Below is my column this morning on conflicts forming around non-discrimination laws and free exercise. Much of the attention this term in the Supreme Court has focused on the campaign finance ruling striking down limits on corporate spending. However, an equally (if not more) important case has been given little attention before its oral argument on April 19, 2010. Christian Legal Society v. Martinez is the classic “sleeper case”: a case that has a low profile but could have a sweeping impact on our society. While the immediate issue is the refusal of the Hastings College of Law in California to recognize the Christian Legal Society (CLS) as an official student organization, it is a case that could address a growing conflict between anti-discrimination laws and the free exercise of religion.

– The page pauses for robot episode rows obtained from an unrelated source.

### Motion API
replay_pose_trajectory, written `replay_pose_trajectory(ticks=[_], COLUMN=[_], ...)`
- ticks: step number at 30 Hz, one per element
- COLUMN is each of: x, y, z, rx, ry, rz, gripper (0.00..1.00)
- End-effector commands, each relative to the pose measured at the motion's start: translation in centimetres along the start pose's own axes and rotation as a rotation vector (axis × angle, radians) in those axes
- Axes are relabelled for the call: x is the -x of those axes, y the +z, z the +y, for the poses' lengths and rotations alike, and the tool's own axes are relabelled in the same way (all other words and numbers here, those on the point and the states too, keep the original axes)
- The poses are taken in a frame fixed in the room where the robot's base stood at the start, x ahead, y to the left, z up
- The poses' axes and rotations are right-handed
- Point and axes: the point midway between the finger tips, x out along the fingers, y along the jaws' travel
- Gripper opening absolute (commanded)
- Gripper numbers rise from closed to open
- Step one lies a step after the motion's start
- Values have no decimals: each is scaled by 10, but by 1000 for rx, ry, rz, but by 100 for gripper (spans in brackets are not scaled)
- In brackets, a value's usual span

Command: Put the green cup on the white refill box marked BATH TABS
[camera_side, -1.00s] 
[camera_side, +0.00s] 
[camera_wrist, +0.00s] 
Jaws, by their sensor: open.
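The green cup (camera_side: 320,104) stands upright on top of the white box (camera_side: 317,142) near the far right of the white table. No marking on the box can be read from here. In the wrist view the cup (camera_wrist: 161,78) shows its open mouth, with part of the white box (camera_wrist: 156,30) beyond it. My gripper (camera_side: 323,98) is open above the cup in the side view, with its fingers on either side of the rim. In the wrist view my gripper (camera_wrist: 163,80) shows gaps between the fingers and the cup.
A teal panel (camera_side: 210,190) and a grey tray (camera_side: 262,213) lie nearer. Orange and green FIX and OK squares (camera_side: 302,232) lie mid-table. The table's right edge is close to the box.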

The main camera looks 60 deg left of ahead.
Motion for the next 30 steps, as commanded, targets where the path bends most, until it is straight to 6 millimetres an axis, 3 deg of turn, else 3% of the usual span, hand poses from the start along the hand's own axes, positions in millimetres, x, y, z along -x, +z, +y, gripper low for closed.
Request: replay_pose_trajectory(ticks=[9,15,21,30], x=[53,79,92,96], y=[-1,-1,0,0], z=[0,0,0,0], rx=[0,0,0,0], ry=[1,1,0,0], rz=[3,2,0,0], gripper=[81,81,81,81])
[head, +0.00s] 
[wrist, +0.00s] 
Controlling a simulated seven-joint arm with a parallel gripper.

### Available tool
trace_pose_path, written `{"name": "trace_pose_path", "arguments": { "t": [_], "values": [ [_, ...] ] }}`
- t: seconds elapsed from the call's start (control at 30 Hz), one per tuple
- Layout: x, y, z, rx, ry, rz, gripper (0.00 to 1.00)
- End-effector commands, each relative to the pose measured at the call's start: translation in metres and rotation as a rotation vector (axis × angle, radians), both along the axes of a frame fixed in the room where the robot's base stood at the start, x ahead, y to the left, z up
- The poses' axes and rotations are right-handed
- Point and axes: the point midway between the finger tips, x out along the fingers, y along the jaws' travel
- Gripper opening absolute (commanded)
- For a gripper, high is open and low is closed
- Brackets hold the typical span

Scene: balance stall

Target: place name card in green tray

The question is whether anti-discrimination laws are themselves discriminatory against some faith-based organizations. Notably (while it was cut for space), we have followed other cases around the country and the world. This includes Philadelphia evicting the Boy Scouts from a historic building after over 70 years (here).
This is not a unique problem for the United States. For example, in England, the famous Jewish Free School (founded in 1732) denied entry to a student because he was not viewed as Jewish under orthodox rules since his mother was not Jewish as opposed to his father. (His mother converted to Judaism). An appellate court ruled that the use of such religious principles violated anti-discrimination laws and that the school had to admit students that it does not consider Jewish (here).
Universities have also struggled with the line between non-discrimination and religious values. Harvard recently was criticized for setting aside time in a student gym for only women to accommodate the customs of Muslim women who could not exercise in the presence of males (here).